Google’s decision to make broad match the default for new Search campaigns in July 2024 changed how advertisers should approach keyword targeting. Broad match now operates as part of a larger optimization system — most effectively when paired with Smart Bidding and strong measurement practices. The shift offers increased reach and incremental demand, but it also moves where control lives: from keyword lists into conversion goals, negative keyword infrastructure, audience signals, and offline measurement.

Broad match used to mean “more reach, less relevance.” Today, it means more reach combined with a machine learning layer deciding what relevance looks like. Google’s 2024 updates improved language understanding and matching quality — Google reported roughly a 10% performance uplift for broad match campaigns running with Smart Bidding — and made broad match the default for new campaigns. That change forces advertisers to think systemically about how keywords, bids, audiences, and conversion signals interact.

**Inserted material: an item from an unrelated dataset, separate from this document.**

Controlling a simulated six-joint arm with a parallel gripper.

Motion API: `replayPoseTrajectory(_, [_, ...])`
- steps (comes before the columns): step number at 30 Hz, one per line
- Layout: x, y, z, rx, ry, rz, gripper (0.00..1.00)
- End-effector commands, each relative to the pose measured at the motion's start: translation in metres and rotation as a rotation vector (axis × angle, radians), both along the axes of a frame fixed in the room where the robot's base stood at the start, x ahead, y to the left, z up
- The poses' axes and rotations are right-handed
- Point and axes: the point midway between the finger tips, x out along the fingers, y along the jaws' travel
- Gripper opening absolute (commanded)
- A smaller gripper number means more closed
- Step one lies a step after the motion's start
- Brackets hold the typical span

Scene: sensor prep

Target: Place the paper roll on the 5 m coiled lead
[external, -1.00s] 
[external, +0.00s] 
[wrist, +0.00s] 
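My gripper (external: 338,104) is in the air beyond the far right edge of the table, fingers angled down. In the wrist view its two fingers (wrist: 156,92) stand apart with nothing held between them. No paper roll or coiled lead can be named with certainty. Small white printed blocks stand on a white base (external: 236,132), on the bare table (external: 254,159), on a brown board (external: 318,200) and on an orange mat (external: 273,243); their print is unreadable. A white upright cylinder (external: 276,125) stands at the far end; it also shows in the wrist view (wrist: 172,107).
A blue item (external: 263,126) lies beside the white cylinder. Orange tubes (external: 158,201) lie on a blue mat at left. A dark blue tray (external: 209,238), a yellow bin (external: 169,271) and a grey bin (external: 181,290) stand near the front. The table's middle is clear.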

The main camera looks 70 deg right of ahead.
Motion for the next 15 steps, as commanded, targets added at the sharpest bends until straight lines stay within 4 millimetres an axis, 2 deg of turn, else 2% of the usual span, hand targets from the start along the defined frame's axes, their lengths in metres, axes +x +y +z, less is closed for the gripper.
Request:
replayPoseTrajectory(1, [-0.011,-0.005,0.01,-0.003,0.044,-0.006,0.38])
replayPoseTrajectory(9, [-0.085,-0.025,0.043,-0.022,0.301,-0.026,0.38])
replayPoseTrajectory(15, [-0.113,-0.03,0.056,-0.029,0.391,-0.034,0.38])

The Search Engine Land contributor highlights several essentials: broad match is designed to work as part of a larger optimization system; Smart Bidding should be the bidding layer; negative keywords and brand controls become infrastructure rather than cleanup; and conversion definitions must reflect business value, not just convenience. As the article warns, “If your optimization goal is shallow, broad match combined with Smart Bidding will find the fastest way to hit it at scale.” — Search Engine Land contributor
Smart Bidding evaluates auctions in real time using signals like device, location, time of day, query context, and historical user behavior. Broad match increases the pool of eligible queries — Smart Bidding decides which of those queries are worth paying for and how much. When everything is aligned, this pairing can surface incremental customers who were not reachable via phrase or exact match keywords. When metrics or signals are misaligned, it can scale low-value conversions that look good in Google Ads but fail to translate to revenue.
Choose one campaign that already has stable tracking and a reliable stream of conversions. This should be a campaign with clear downstream value so you can evaluate quality outside the UI.
Use conversion actions that reflect real business outcomes (e.g., qualified leads, sales, revenue), and assign conversion values where possible. If you only optimize to form submissions or low-intent micro-conversions, Smart Bidding will scale those behaviors. Import offline conversions (CRM-validated leads, closed deals) to improve signal quality.
Create account-level shared negative lists for universally irrelevant terms (jobs, free, careers, how-to, templates). Add campaign-level negatives to define intent boundaries. Conduct daily or every-other-day search-term reviews during the first 2–4 weeks — broad match explores by design, and you’ll need early pruning to prevent waste.
Audience signals don’t just report — they inform. Use customer match and CRM lists to bias delivery toward known high-value segments. Apply remarketing lists and in-market audiences to control expansion and observe performance before widening exposure.
Protect brand intent with brand inclusions and exclusions where appropriate. Brand inclusions limit matches to queries that explicitly mention specified brands; brand exclusions keep your ads from showing on competitor-brand searches that would attract low-value traffic.
Don’t rely on CPC or CPA alone. Track downstream KPIs such as pipeline progression, lead-to-opportunity rate, deal size, and revenue per lead. Use imported offline conversions to close the loop between platform metrics and business outcomes.
If quality checks validate performance (CRM quality, conversion-to-revenue ratio), scale budgets gradually. Keep shared negatives and audience signals in place and continue the cadence of search term audits.
Broad match with Smart Bidding is not a shortcut — it’s a system. Success requires clear definitions of quality, deliberate intent constraints, and measurement that looks beyond the platform. Used properly, broad match can unlock incremental demand and lower cost per conversion while improving reach. Used casually, it will optimize you into a corner.